- Written request: From the listing that follows, reproduce only the lines from the one holding "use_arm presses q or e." through the one holding "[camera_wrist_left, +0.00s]", both included, with no pictures.

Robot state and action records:
— Start —

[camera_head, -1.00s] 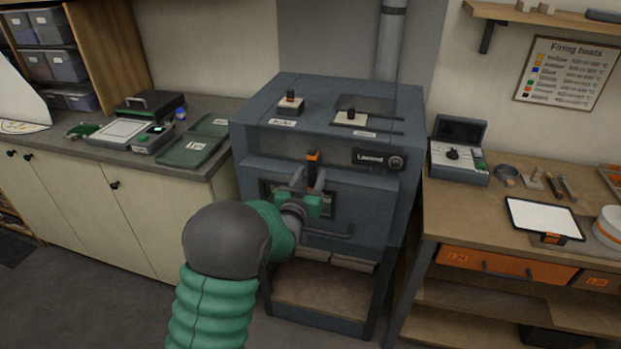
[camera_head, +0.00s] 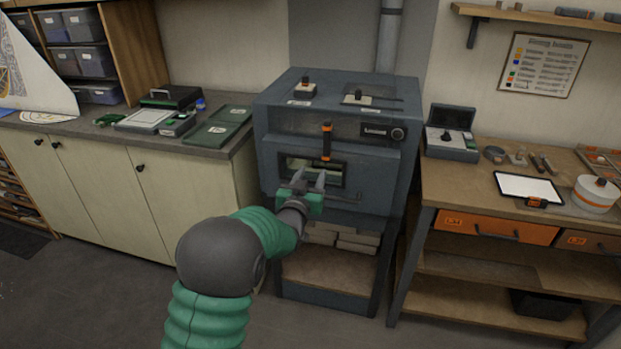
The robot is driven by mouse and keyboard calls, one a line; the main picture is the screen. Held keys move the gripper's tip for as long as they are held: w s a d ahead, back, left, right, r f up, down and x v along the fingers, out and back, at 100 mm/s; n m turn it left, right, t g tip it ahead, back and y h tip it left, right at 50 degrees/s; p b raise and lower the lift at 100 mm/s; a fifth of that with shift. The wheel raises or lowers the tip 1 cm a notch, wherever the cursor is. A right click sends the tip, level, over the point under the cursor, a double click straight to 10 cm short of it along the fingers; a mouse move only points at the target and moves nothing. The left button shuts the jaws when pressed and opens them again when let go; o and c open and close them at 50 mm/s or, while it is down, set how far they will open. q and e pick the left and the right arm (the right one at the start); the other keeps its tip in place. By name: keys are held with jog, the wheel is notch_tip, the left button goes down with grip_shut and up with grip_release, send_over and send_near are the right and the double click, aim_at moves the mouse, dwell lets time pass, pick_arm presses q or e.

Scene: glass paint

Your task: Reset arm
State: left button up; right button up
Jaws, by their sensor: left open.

— End —
— Start —

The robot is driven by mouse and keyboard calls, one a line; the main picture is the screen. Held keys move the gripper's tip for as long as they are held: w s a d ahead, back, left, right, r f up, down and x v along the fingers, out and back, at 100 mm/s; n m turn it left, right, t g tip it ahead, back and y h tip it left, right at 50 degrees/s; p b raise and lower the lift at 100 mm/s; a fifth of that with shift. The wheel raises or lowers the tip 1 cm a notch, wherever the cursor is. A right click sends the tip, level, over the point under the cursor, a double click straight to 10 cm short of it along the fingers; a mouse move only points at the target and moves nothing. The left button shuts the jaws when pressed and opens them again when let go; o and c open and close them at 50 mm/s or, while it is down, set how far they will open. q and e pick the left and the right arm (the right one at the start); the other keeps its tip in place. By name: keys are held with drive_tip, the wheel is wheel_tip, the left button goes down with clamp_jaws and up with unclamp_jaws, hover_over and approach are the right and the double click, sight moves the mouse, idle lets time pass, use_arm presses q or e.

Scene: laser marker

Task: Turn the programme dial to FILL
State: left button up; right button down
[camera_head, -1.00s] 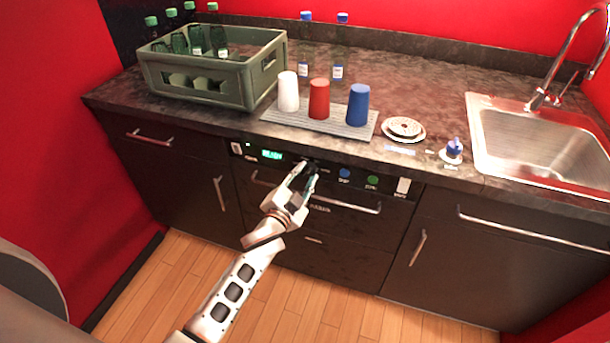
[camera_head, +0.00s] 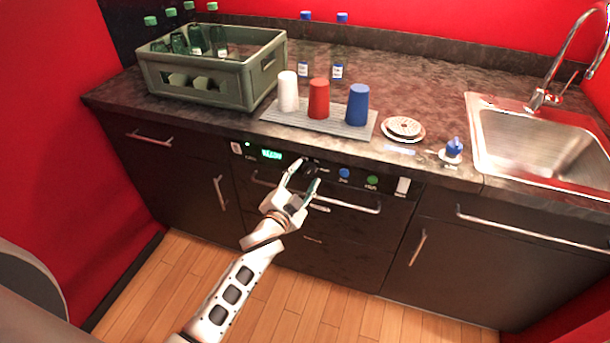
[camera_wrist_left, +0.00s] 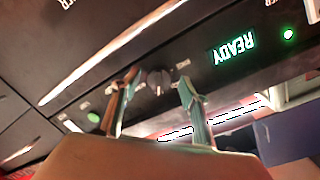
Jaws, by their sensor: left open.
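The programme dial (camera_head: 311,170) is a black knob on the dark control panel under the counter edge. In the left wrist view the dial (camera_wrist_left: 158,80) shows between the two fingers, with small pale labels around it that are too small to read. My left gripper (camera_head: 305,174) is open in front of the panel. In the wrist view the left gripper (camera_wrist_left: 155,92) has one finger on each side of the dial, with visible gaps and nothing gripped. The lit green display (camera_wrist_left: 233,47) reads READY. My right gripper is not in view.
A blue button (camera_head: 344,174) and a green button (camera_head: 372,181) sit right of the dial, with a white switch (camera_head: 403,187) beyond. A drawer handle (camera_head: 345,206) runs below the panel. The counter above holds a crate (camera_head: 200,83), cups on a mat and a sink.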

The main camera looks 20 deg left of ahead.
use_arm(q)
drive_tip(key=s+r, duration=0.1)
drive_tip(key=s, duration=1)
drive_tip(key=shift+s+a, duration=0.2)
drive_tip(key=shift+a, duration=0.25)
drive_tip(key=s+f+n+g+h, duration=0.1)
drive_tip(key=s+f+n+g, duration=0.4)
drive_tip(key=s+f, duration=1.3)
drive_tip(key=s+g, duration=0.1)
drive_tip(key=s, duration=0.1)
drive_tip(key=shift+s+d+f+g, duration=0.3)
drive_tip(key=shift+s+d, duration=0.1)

— End —

- Result for this task:
The robot is driven by mouse and keyboard calls, one a line; the main picture is the screen. Held keys move the gripper's tip for as long as they are held: w s a d ahead, back, left, right, r f up, down and x v along the fingers, out and back, at 100 mm/s; n m turn it left, right, t g tip it ahead, back and y h tip it left, right at 50 degrees/s; p b raise and lower the lift at 100 mm/s; a fifth of that with shift. The wheel raises or lowers the tip 1 cm a notch, wherever the cursor is. A right click sends the tip, level, over the point under the cursor, a double click straight to 10 cm short of it along the fingers; a mouse move only points at the target and moves nothing. The left button shuts the jaws when pressed and opens them again when let go; o and c open and close them at 50 mm/s or, while it is down, set how far they will open. q and e pick the left and the right arm (the right one at the start); the other keeps its tip in place. By name: keys are held with drive_tip, the wheel is wheel_tip, the left button goes down with clamp_jaws and up with unclamp_jaws, hover_over and approach are the right and the double click, sight moves the mouse, idle lets time pass, use_arm presses q or e.

Scene: laser marker

Task: Turn the programme dial to FILL
State: left button up; right button down
[camera_head, -1.00s] 
[camera_head, +0.00s] 
[camera_wrist_left, +0.00s] 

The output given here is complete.